**Requirement:**
Return the records in full, exactly as given.
— Start of Data provided —
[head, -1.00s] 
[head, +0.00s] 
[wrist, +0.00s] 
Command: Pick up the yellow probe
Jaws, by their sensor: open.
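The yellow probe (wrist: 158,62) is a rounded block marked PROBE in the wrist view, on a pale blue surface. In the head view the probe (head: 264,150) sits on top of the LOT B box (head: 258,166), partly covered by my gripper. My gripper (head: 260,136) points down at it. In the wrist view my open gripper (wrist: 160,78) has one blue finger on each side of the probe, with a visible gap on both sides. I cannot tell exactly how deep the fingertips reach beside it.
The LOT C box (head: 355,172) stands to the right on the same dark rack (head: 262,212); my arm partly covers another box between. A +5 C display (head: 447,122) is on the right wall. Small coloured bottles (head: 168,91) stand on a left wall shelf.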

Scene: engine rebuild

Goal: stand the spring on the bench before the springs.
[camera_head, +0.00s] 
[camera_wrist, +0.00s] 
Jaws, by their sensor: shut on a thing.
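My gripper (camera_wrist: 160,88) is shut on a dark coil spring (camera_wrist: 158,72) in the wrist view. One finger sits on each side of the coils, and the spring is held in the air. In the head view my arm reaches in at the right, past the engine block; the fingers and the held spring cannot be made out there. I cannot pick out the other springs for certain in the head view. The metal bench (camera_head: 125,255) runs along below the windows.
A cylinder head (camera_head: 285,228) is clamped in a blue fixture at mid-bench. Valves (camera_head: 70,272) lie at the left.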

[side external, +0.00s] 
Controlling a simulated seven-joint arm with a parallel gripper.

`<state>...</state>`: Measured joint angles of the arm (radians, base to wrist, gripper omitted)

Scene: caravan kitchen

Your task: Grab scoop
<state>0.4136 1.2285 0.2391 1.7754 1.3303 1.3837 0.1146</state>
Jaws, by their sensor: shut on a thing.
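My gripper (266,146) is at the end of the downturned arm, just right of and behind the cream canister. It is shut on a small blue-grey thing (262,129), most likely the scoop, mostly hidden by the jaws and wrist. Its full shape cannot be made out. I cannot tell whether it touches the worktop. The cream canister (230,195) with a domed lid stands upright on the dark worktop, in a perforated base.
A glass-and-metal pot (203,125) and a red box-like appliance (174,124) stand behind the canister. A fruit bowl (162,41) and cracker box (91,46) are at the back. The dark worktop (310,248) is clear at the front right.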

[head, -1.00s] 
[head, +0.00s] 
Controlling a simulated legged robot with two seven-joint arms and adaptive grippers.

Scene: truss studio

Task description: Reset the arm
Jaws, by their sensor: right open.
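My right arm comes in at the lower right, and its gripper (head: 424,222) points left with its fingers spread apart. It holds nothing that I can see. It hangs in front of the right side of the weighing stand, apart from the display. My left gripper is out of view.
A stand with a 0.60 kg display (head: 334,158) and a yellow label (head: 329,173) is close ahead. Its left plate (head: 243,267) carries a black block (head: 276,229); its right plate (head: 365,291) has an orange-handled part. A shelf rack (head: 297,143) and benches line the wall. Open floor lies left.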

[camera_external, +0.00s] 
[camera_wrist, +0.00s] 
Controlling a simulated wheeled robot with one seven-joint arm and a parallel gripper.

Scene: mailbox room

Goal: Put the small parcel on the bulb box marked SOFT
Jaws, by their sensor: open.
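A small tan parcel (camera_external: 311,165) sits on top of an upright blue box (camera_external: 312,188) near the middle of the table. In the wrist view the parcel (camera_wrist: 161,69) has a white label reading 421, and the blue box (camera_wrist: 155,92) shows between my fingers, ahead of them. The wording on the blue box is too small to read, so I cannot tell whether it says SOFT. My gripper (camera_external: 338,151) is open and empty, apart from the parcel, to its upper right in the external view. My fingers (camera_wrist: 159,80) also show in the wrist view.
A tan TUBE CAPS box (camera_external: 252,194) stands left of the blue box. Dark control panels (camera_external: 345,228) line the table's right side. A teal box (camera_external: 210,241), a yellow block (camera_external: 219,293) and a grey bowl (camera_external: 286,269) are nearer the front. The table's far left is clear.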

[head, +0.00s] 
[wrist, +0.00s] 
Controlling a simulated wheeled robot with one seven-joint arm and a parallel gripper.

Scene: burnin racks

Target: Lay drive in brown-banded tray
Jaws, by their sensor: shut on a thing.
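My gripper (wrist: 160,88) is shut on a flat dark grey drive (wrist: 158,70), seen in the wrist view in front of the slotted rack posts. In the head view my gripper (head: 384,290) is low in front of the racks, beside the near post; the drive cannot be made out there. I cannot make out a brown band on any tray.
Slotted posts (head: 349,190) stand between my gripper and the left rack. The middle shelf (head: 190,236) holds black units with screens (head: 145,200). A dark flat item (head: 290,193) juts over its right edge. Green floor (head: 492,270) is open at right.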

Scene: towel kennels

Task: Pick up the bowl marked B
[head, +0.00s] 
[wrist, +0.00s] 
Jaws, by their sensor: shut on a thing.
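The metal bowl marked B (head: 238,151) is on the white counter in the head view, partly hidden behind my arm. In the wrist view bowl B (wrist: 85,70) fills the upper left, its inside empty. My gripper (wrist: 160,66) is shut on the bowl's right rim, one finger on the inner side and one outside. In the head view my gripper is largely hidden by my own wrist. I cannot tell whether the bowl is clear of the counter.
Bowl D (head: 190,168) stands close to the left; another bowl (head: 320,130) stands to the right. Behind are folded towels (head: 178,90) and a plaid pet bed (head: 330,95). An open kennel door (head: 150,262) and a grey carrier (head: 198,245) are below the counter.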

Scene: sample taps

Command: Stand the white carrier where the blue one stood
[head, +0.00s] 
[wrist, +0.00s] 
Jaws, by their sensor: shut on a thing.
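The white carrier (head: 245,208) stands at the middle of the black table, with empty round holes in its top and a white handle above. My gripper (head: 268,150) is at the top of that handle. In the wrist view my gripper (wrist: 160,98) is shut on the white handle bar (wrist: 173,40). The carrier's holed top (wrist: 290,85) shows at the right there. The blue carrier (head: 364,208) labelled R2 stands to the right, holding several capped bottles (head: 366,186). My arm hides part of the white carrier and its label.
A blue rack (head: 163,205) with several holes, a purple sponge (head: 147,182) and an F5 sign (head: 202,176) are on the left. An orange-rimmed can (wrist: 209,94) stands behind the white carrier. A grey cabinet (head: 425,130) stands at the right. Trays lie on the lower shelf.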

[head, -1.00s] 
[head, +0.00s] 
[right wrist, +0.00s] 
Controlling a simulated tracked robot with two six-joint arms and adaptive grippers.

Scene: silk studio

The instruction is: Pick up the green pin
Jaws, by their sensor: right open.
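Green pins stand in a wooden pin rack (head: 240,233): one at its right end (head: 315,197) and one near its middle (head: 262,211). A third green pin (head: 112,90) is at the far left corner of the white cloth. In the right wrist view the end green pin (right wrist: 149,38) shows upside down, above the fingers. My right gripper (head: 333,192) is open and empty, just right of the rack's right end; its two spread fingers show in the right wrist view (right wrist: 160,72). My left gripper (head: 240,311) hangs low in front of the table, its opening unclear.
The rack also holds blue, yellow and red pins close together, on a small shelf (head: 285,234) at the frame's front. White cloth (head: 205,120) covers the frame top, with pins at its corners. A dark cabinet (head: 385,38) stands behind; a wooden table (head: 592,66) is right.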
— End of Data provided —
**Response:**
[head, -1.00s] 
[head, +0.00s] 
[wrist, +0.00s] 
Command: Pick up the yellow probe
Jaws, by their sensor: open.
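The yellow probe (wrist: 158,62) is a rounded block marked PROBE in the wrist view, on a pale blue surface. In the head view the probe (head: 264,150) sits on top of the LOT B box (head: 258,166), partly covered by my gripper. My gripper (head: 260,136) points down at it. In the wrist view my open gripper (wrist: 160,78) has one blue finger on each side of the probe, with a visible gap on both sides. I cannot tell exactly how deep the fingertips reach beside it.
The LOT C box (head: 355,172) stands to the right on the same dark rack (head: 262,212); my arm partly covers another box between. A +5 C display (head: 447,122) is on the right wall. Small coloured bottles (head: 168,91) stand on a left wall shelf.

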Scene: engine rebuild

Goal: stand the spring on the bench before the springs.
[camera_head, +0.00s] 
[camera_wrist, +0.00s] 
Jaws, by their sensor: shut on a thing.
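My gripper (camera_wrist: 160,88) is shut on a dark coil spring (camera_wrist: 158,72) in the wrist view. One finger sits on each side of the coils, and the spring is held in the air. In the head view my arm reaches in at the right, past the engine block; the fingers and the held spring cannot be made out there. I cannot pick out the other springs for certain in the head view. The metal bench (camera_head: 125,255) runs along below the windows.
A cylinder head (camera_head: 285,228) is clamped in a blue fixture at mid-bench. Valves (camera_head: 70,272) lie at the left.

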[side external, +0.00s] 
Controlling a simulated seven-joint arm with a parallel gripper.

`<state>...</state>`: Measured joint angles of the arm (radians, base to wrist, gripper omitted)

Scene: caravan kitchen

Your task: Grab scoop
<state>0.4136 1.2285 0.2391 1.7754 1.3303 1.3837 0.1146</state>
Jaws, by their sensor: shut on a thing.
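My gripper (266,146) is at the end of the downturned arm, just right of and behind the cream canister. It is shut on a small blue-grey thing (262,129), most likely the scoop, mostly hidden by the jaws and wrist. Its full shape cannot be made out. I cannot tell whether it touches the worktop. The cream canister (230,195) with a domed lid stands upright on the dark worktop, in a perforated base.
A glass-and-metal pot (203,125) and a red box-like appliance (174,124) stand behind the canister. A fruit bowl (162,41) and cracker box (91,46) are at the back. The dark worktop (310,248) is clear at the front right.

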[head, -1.00s] 
[head, +0.00s] 
Controlling a simulated legged robot with two seven-joint arms and adaptive grippers.

Scene: truss studio

Task description: Reset the arm
Jaws, by their sensor: right open.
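My right arm comes in at the lower right, and its gripper (head: 424,222) points left with its fingers spread apart. It holds nothing that I can see. It hangs in front of the right side of the weighing stand, apart from the display. My left gripper is out of view.
A stand with a 0.60 kg display (head: 334,158) and a yellow label (head: 329,173) is close ahead. Its left plate (head: 243,267) carries a black block (head: 276,229); its right plate (head: 365,291) has an orange-handled part. A shelf rack (head: 297,143) and benches line the wall. Open floor lies left.

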[camera_external, +0.00s] 
[camera_wrist, +0.00s] 
Controlling a simulated wheeled robot with one seven-joint arm and a parallel gripper.

Scene: mailbox room

Goal: Put the small parcel on the bulb box marked SOFT
Jaws, by their sensor: open.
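A small tan parcel (camera_external: 311,165) sits on top of an upright blue box (camera_external: 312,188) near the middle of the table. In the wrist view the parcel (camera_wrist: 161,69) has a white label reading 421, and the blue box (camera_wrist: 155,92) shows between my fingers, ahead of them. The wording on the blue box is too small to read, so I cannot tell whether it says SOFT. My gripper (camera_external: 338,151) is open and empty, apart from the parcel, to its upper right in the external view. My fingers (camera_wrist: 159,80) also show in the wrist view.
A tan TUBE CAPS box (camera_external: 252,194) stands left of the blue box. Dark control panels (camera_external: 345,228) line the table's right side. A teal box (camera_external: 210,241), a yellow block (camera_external: 219,293) and a grey bowl (camera_external: 286,269) are nearer the front. The table's far left is clear.

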[head, +0.00s] 
[wrist, +0.00s] 
Controlling a simulated wheeled robot with one seven-joint arm and a parallel gripper.

Scene: burnin racks

Target: Lay drive in brown-banded tray
Jaws, by their sensor: shut on a thing.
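My gripper (wrist: 160,88) is shut on a flat dark grey drive (wrist: 158,70), seen in the wrist view in front of the slotted rack posts. In the head view my gripper (head: 384,290) is low in front of the racks, beside the near post; the drive cannot be made out there. I cannot make out a brown band on any tray.
Slotted posts (head: 349,190) stand between my gripper and the left rack. The middle shelf (head: 190,236) holds black units with screens (head: 145,200). A dark flat item (head: 290,193) juts over its right edge. Green floor (head: 492,270) is open at right.

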Scene: towel kennels

Task: Pick up the bowl marked B
[head, +0.00s] 
[wrist, +0.00s] 
Jaws, by their sensor: shut on a thing.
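The metal bowl marked B (head: 238,151) is on the white counter in the head view, partly hidden behind my arm. In the wrist view bowl B (wrist: 85,70) fills the upper left, its inside empty. My gripper (wrist: 160,66) is shut on the bowl's right rim, one finger on the inner side and one outside. In the head view my gripper is largely hidden by my own wrist. I cannot tell whether the bowl is clear of the counter.
Bowl D (head: 190,168) stands close to the left; another bowl (head: 320,130) stands to the right. Behind are folded towels (head: 178,90) and a plaid pet bed (head: 330,95). An open kennel door (head: 150,262) and a grey carrier (head: 198,245) are below the counter.

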Scene: sample taps

Command: Stand the white carrier where the blue one stood
[head, +0.00s] 
[wrist, +0.00s] 
Jaws, by their sensor: shut on a thing.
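The white carrier (head: 245,208) stands at the middle of the black table, with empty round holes in its top and a white handle above. My gripper (head: 268,150) is at the top of that handle. In the wrist view my gripper (wrist: 160,98) is shut on the white handle bar (wrist: 173,40). The carrier's holed top (wrist: 290,85) shows at the right there. The blue carrier (head: 364,208) labelled R2 stands to the right, holding several capped bottles (head: 366,186). My arm hides part of the white carrier and its label.
A blue rack (head: 163,205) with several holes, a purple sponge (head: 147,182) and an F5 sign (head: 202,176) are on the left. An orange-rimmed can (wrist: 209,94) stands behind the white carrier. A grey cabinet (head: 425,130) stands at the right. Trays lie on the lower shelf.

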[head, -1.00s] 
[head, +0.00s] 
[right wrist, +0.00s] 
Controlling a simulated tracked robot with two six-joint arms and adaptive grippers.

Scene: silk studio

The instruction is: Pick up the green pin
Jaws, by their sensor: right open.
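Green pins stand in a wooden pin rack (head: 240,233): one at its right end (head: 315,197) and one near its middle (head: 262,211). A third green pin (head: 112,90) is at the far left corner of the white cloth. In the right wrist view the end green pin (right wrist: 149,38) shows upside down, above the fingers. My right gripper (head: 333,192) is open and empty, just right of the rack's right end; its two spread fingers show in the right wrist view (right wrist: 160,72). My left gripper (head: 240,311) hangs low in front of the table, its opening unclear.
The rack also holds blue, yellow and red pins close together, on a small shelf (head: 285,234) at the frame's front. White cloth (head: 205,120) covers the frame top, with pins at its corners. A dark cabinet (head: 385,38) stands behind; a wooden table (head: 592,66) is right.

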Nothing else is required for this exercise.